La disposizione ha carattere permanente – non è cioè limitata ai trasferimenti posti in essere entro una data determinata – e riguarda gli immobili compresi nelle zone per le quali sono stati adottati piani urbanistici particolareggiati, quale che sia la loro denominazione e la normativa, statale o regionale, in base alla quale sono approvati: vi rientrano quindi le aree oggetto di piani particolareggiati a norma dell’art. 13 della legge 17 agosto 1942, n.1150, o di altri piani esecutivi disciplinati da altre disposizioni, quali ad esempio, i piani per gli insediamenti produttivi (cosiddetti p.i.p.) previsti dall’art. 27 della legge 22 ottobre 1971, n. 865. Gli immobili agevolati possono essere costituiti anche da costruzioni – ad es., fabbricati per i quali il piano prevede la demolizione o la ricostruzione, ovvero il restauro o la bonifica edilizia – e possono risultare destinati anche ad edilizia non abitativa (ad es., edilizia pubblica, servizi culturali, sociali, ecc.).
Nella realtà operativa, peraltro, l’acquisto di aree può rendersi necessario per realizzare lotti delle dimensioni prescritte per l’edificabilità: può cioè essere strumentale all’acquisizione di un’area effettivamente utilizzabile per la costruzione. Ora proprio tale ultima ipotesi è stata considerata nelle circolari n. 1 del 3 gennaio c.a. e, soprattutto, nella circolare n. 6 del 26 gennaio del Ministero delle finanze che prospettano un ambito di operatività della norma in esame notevolmente limitato, rispetto alla tematica sopra evidenziata, che non sembra trovare riscontro nell’ampia formulazione della disposizione introdotta nel corso dei lavori parlamentari in Senato. Il contenuto della disposizione, infatti, viene circoscritto ai casi di acquisto di immobili da parte di soggetti già in possesso di un’area compresa in un piano urbanistico particolareggiato, la quale per motivi di vario genere (come ad esempio per il fatto che la superficie posseduta è inferiore a quella minima stabilita dal piano comunale per l’edificabilità) non potrebbe essere edificata senza l’acquisizione e la disponibilità di altro immobile: dovrebbe trattarsi quindi di un acquisto funzionale all’utilizzazione dell’area posseduta. Al di fuori di tali ipotesi resterebbero applicabili le ordinarie imposte di registro, ipotecaria e catastale, pur risultando l’immobile acquistato compreso nella zona considerata dal piano particolareggiato.
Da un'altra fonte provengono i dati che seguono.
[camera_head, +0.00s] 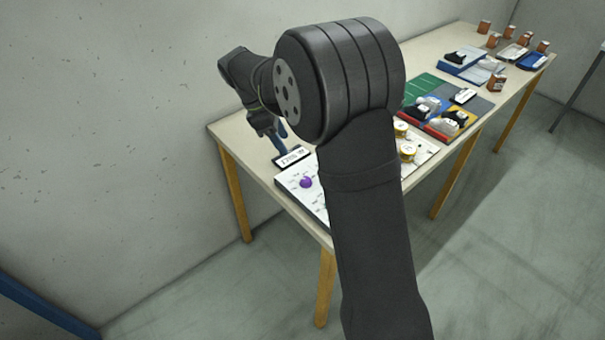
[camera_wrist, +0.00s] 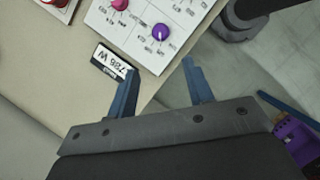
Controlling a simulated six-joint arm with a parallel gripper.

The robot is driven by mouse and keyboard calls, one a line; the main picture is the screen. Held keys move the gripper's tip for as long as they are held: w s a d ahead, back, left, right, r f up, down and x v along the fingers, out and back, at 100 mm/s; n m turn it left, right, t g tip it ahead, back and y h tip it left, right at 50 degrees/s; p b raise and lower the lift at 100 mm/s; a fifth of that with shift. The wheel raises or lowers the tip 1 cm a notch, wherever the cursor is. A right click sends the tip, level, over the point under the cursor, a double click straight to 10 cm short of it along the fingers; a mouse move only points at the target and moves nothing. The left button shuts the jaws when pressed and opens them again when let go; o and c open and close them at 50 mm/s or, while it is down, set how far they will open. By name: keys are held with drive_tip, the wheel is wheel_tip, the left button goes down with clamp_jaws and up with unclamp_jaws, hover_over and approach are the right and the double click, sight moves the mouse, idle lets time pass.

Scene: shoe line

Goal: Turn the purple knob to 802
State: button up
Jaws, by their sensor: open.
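The purple knob (camera_head: 306,182) sits on a white panel (camera_head: 318,205) at the near end of the table. In the wrist view the purple knob (camera_wrist: 160,33) has a pale mark and printed numbers around it. A small display (camera_wrist: 114,62) beside the panel appears upside down there and seems to read 786 W. It also shows in the head view (camera_head: 292,157). My gripper (camera_wrist: 160,68) is open and empty, with its two blue fingers apart. In the wrist picture the knob lies just beyond the gap between the fingertips, not between them.
A pink knob (camera_wrist: 120,4) is on the same panel. In the head view, yellow-rimmed round items (camera_head: 407,151) stand beyond my arm, then shoes on coloured mats (camera_head: 429,88) and several brown blocks (camera_head: 497,83). My arm hides part of the table (camera_head: 232,130).

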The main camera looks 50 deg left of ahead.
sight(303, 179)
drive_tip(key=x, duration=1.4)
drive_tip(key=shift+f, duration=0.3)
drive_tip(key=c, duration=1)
Ora la formulazione della disposizione potrebbe anche non apparire del tutto lineare; peraltro, la delimitazione dell’ambito operativo della norma proposta nelle sopra ricordate circolari verrebbe a svuotare la stessa di concreto contenuto e non consentirebbe, in contrasto alla sua ratio e salvo che in ipotesi marginali, di ovviare alla difformità di trattamento tributario esistente fra acquisti soggetti ad i.v.a. – tributo che non rappresenta, attesa la sua detraibilità, un costo per l’acquirente – ed acquisti soggetti a imposta di registro (e correlate imposte proporzionali ipotecaria e catastale) che costituisce invece un onere gravante a titolo definitivo sull’attività edile esercitata.
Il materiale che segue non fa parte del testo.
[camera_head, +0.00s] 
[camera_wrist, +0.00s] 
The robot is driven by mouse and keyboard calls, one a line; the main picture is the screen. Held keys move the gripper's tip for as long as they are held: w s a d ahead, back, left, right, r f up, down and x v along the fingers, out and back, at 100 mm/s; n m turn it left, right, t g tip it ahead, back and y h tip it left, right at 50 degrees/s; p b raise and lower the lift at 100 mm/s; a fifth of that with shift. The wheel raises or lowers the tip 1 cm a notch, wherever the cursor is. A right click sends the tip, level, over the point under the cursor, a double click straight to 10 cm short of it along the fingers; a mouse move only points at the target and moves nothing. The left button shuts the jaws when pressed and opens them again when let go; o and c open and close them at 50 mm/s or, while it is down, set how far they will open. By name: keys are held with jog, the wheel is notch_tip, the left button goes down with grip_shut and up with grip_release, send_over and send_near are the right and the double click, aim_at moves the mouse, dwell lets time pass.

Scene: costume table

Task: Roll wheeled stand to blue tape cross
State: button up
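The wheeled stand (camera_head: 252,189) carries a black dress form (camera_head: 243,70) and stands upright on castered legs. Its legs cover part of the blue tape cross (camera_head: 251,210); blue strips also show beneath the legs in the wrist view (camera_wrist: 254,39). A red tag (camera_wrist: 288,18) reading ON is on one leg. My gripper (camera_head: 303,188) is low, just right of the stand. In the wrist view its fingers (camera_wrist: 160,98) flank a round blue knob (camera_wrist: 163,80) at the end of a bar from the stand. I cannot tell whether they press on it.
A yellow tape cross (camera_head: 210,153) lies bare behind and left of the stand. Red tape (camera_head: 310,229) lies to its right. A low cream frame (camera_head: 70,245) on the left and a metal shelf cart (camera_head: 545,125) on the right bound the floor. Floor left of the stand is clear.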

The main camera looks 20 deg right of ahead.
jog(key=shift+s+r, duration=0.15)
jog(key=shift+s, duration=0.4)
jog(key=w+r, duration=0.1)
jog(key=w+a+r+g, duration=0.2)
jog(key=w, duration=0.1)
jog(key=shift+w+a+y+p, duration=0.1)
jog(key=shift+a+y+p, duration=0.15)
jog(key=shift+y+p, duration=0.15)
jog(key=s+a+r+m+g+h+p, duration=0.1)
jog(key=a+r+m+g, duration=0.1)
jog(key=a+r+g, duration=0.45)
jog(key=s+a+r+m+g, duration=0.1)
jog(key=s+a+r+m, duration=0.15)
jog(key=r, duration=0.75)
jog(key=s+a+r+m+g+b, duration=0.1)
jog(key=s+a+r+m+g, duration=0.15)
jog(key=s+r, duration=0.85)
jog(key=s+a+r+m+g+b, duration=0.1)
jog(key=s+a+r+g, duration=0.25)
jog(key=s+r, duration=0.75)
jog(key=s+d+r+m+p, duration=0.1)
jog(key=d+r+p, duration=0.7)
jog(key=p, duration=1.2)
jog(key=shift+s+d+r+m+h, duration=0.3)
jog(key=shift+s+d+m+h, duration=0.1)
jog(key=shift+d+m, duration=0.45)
E’ auspicabile che quanto prima le ricordate incertezze siano eliminate riconoscendosi che l’ambito operativo della disposizione in esame – in conformità alle esigenze perequative sopra evidenziate fra acquisti soggetti ad i.v.a. ed acquisti soggetti all’imposta di registro, ipotecaria e catastale in misura proporzionale – riguarda gli acquisti di tutti gli immobili compresi in piani particolareggiati, prescindendosi dal possesso o meno di altre aree.
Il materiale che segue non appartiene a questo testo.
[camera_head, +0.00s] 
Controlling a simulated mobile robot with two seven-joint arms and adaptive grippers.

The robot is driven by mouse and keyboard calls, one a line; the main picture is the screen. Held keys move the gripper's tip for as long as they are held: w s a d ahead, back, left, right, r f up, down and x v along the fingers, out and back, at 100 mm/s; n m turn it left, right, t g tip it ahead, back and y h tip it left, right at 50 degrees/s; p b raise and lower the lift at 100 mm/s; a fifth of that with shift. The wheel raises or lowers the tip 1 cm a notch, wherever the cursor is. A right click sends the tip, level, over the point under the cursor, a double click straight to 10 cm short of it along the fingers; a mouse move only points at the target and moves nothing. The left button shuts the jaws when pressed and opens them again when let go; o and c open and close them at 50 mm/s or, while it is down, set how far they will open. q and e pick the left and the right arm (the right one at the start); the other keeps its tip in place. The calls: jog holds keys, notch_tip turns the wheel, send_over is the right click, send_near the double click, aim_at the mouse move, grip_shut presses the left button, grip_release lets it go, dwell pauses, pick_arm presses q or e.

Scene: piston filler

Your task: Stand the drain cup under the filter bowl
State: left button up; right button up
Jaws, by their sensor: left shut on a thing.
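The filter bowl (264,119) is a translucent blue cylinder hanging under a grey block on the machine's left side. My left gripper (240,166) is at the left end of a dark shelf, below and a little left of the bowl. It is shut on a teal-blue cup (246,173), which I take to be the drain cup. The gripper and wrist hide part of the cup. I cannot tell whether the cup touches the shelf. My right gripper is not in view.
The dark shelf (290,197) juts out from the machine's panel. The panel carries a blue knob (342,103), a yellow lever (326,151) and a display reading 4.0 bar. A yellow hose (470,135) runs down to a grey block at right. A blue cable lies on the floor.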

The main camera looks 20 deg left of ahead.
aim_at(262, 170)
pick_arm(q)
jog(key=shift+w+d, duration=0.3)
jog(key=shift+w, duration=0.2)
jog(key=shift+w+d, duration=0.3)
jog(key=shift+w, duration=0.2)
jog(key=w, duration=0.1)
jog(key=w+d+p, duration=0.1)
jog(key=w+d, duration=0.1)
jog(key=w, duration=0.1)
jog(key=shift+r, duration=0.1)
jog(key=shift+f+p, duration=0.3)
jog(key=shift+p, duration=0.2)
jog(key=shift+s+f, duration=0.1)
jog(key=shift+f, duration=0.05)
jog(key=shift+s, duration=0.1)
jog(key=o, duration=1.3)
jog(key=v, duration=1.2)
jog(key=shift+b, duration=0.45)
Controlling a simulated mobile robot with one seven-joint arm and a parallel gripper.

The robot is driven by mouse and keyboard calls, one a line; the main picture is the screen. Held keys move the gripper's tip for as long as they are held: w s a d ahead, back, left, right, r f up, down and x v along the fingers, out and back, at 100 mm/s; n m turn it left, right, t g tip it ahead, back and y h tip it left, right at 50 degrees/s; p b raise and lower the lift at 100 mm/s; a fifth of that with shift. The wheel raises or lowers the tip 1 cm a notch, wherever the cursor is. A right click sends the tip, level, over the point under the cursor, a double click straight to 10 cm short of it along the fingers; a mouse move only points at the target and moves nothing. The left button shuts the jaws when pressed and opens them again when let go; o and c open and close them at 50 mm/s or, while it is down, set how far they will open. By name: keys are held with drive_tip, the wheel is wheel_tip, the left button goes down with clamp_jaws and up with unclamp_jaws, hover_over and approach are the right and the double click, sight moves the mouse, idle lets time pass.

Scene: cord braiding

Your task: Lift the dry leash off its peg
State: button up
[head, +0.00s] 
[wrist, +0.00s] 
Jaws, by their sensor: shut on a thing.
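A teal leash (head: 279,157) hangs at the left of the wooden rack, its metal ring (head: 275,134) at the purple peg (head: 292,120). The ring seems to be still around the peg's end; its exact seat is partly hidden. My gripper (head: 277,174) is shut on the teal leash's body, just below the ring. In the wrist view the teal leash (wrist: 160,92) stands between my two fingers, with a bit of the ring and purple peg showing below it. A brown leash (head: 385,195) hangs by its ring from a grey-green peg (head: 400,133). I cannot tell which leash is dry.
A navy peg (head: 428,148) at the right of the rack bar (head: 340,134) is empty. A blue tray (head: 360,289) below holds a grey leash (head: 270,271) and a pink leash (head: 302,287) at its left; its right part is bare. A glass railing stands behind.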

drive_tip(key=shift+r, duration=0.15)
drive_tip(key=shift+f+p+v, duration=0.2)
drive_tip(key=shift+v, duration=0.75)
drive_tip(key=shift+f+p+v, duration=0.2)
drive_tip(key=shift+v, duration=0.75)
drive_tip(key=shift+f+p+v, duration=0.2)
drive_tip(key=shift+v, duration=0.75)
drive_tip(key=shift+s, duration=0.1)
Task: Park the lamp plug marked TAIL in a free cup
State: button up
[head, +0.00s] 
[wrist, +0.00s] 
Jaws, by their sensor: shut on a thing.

Come si è ricordato, la disposizione di favore ha carattere permanente, ma la sua concreta operatività è subordinata all’avvenuta “utilizzazione edificatoria” dell’area entro un quinquennio dalla data dell’acquisto. La locuzione, che diversamente da quanto previsto da altre leggi (ad esempio l’art.13 della legge 2 luglio 1949, n.408), non condiziona il beneficio alla ultmazione della costruzione nel quinquennio, può comunque dar luogo a qualche incertezza applicativa in ordine all’entità dei lavori richiesti per la conferma dei benefici. Sul fatto che l’utilizzazione edificatoria possa considerarsi realizzata anche se la costruzione non è ultimata sussistono consolidati orientamenti giurisprudenziali: in particolare ai fini della determinazione dell’imponibile dell’INVIM in caso di utilizzazione edificatoria delle aree (v. Corte di Cassazione a sezioni unite 9 dicembre 1996, n.10953). Sarebbe comunque auspicabile che anche su questo punto siano forniti chiarimenti nelle competenti sedi tenendosi conto che in molti casi, soprattutto quando si tratta di realizzare opere di particolare ampiezza e complessità, il termine di cinque anni potrebbe rivelarsi eccessivamente ristretto.
Poiché la legge in oggetto è entrata in vigore il 1° gennaio 2001, le agevolazioni dell’art. 33, comma 3, si applicano agli atti pubblici formati e alle scritture private autenticate a partire da tale data.